Slices of Feudal Pakistan in Daniyal Mueenuddin’s In Other Rooms, Other Wonders

In Saleema, one of the more heart-wrenching tales in Daniyal Mueenuddin’s In Other Rooms, Other Wonders, a young woman makes the mistake of trying to rise above her station. At a disadvantage due to her background (she was born into the Jhulan clan, blackmailers and bootleggers), youth and gender, the protagonist Saleema dispenses sexual favours to make a better life for herself. She eventually falls in love with the Rafik, long-time valet to the master of the house, KK Harouni, and he with her. A brief, loving relationship and a baby follow, but the inevitable happens. Rafik returns to his family, and Saleema is left to fend for herself.

Other characters are similarly punished for trying to fulfil their hearts’ desires in this book, which features stories about the family and household of a Lahore landowner, KK Harouni. In Provide, Provide Chaudhry Jaglani, Harouni’s manager at his family estate in southern Punjab falls in love with Zainab, the driver’s married sister. Jaglani is a canny man, who has over the years acquired weath and the power and respect that go with it. His whole life has been the result of careful planning and he feels he owes it to himself to take Zainab as well. He justifies to himself and Zainab’s husband, “I have so much because I took what I wanted.” In A Spoiled Man, Rezak, abandoned by his family and barely managing to subsist on odd jobs, finds himself on Harouni’s estate and being offered a job there. His luck holds well, as he gets a small patch of land on which to park his portable hut and settle down.  It seems only natural that he should get himself a young, new bride to keep in company. The titular protagonist of Lily too wants to settle down, after a life of hard-partying and irresponsibility. She marries Murad, a well-to-do American-educated young Pakistani who takes her to live on his farm in southern Punjab. Lily works hard to fit in with her husband’s lifestyle and tries to care about the farm as much as he does.  In Other Rooms, Other Wonders, the poor, young and ambitious Husna becomes Harouni’s companion and mistress, and tries hard to win the acceptance of the household servants and Harouni’s family and friends.
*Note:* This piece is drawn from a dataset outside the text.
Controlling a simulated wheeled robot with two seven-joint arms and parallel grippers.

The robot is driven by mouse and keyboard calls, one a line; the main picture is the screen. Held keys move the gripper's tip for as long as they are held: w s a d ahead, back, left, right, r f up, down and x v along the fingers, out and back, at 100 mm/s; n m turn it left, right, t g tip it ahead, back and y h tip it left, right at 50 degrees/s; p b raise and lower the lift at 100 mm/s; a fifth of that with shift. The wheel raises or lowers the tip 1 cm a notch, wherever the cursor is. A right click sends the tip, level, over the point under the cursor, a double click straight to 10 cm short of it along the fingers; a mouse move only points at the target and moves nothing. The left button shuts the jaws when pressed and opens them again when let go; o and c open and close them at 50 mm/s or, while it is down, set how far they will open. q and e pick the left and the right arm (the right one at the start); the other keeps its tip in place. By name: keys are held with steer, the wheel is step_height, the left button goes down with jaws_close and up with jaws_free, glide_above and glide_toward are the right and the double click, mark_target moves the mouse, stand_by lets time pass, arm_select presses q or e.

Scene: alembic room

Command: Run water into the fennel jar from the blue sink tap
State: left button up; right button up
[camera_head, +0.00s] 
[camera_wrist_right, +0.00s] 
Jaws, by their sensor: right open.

None of these stories have happy endings. Jaglani abandons Zainab while on his deathbed, Rezak’s wife goes missing and he ends his days alone and uncared for, Lily finds herself suffocating in her marriage and Husna is forced to leave Harouni’s house after the old man’s death. We, the readers, know that Mueenuddin isn’t writing fairy stories where everything ends well, and the blow is just as hard for us as it is for the characters when things begin to go awry. And yet, Mueenuddin’s skill is such that he doesn’t allow himself or his characters to wallow in their misery. His distilled, clear prose is as contemplative as an afternoon cup of tea and imbued with gentle wisdom and humour. With a less talented writer, Saleema and Zainab’s stories would have developed into melodramatic plots about the unjust hand dealt to underprivileged women and how their only currency is their sexuality. Mueenuddin stops short of making these moral pronouncements. He lays out the stories as they unfold, allowing the reader to take in everything at her own pace.
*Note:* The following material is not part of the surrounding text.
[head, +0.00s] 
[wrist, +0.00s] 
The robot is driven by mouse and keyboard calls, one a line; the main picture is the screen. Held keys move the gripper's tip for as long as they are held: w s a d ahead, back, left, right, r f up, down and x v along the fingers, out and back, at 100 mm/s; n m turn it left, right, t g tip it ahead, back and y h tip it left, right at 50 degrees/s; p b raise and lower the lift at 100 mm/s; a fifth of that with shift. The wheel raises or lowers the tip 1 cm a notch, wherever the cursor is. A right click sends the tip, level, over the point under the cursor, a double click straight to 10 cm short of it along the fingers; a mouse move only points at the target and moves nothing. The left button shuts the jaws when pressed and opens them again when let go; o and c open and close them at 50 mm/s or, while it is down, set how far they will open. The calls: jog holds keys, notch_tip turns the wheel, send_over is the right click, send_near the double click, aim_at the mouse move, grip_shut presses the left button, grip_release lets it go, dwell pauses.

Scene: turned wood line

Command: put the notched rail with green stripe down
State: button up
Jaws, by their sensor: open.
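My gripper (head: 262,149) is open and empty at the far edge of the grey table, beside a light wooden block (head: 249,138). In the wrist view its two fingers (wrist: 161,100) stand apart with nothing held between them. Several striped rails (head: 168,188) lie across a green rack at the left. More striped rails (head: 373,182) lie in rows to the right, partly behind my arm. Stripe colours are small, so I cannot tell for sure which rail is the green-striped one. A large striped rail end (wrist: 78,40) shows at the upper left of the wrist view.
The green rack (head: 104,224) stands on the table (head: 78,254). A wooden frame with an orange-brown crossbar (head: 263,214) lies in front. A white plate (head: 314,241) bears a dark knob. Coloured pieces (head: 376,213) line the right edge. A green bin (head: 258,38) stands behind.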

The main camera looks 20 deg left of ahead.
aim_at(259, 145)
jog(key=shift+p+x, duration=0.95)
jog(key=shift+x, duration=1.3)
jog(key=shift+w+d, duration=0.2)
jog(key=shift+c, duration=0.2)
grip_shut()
This is an ambitious book which seeks to throw into sharp relief the various slices of life that make up modern Pakistan. Mueenuddin has successfully fleshed out the machinations of a divided household, the sexual politics that pervade both above and below the stairs and the various ways in which life queers well-laid plans. One could perhaps say that the writer is better when he is depicting life below the stairs, in the servants’ quarters where the cook lords it in the kitchen and where the women seek the sexual patronage, and protection, of the more important domestics. One someone as monumentally unlikeable as Hassan the cook is sketched in lines that feel firmer and more assured, while characters like Saleema, Jaglani and Nawabdin Electrician are simply delightful. Above the stairs, however, the characters all seem a trifle flat in comparison and their inner turmoils simply do not engage the reader as much. In fact, one of the least memorable stories in the book is Our Lady of Paris, where Harouni’s grandson Sohail and his American girlfriend Helen feel the distance growing between them after they meet Sohail’s parents.  There’s tension woven throughout the story and you do become invested in the lives of these characters, but it lacks the gentle humour that marks many of the other stories.

This in not to say that the book is dissatisfying at any point. Even the weaker stories are far better than the works of many other writers. With its measured narration and acute observations, this book announces itself as a classic from the very first page.